Start of Data

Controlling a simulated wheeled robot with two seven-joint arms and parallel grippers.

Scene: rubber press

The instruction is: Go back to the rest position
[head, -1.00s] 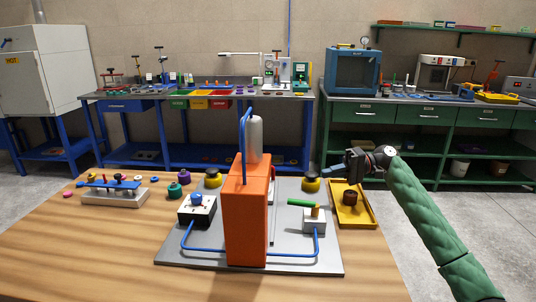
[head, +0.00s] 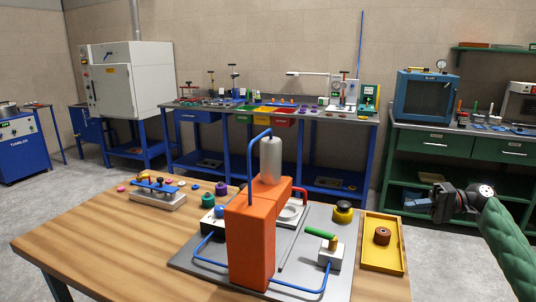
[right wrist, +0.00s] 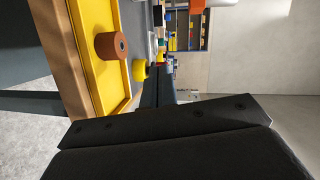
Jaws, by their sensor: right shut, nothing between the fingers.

End of Data

=== The exercise ===
Copy verbatim the span that begins at the line containing "Scene: rubber press" and ends at the last line of the material, inclusive of both; exclude pictures.

=== Output below ===
Scene: rubber press

The instruction is: Go back to the rest position
[head, -1.00s] 
[head, +0.00s] 
[right wrist, +0.00s] 
Jaws, by their sensor: right shut, nothing between the fingers.

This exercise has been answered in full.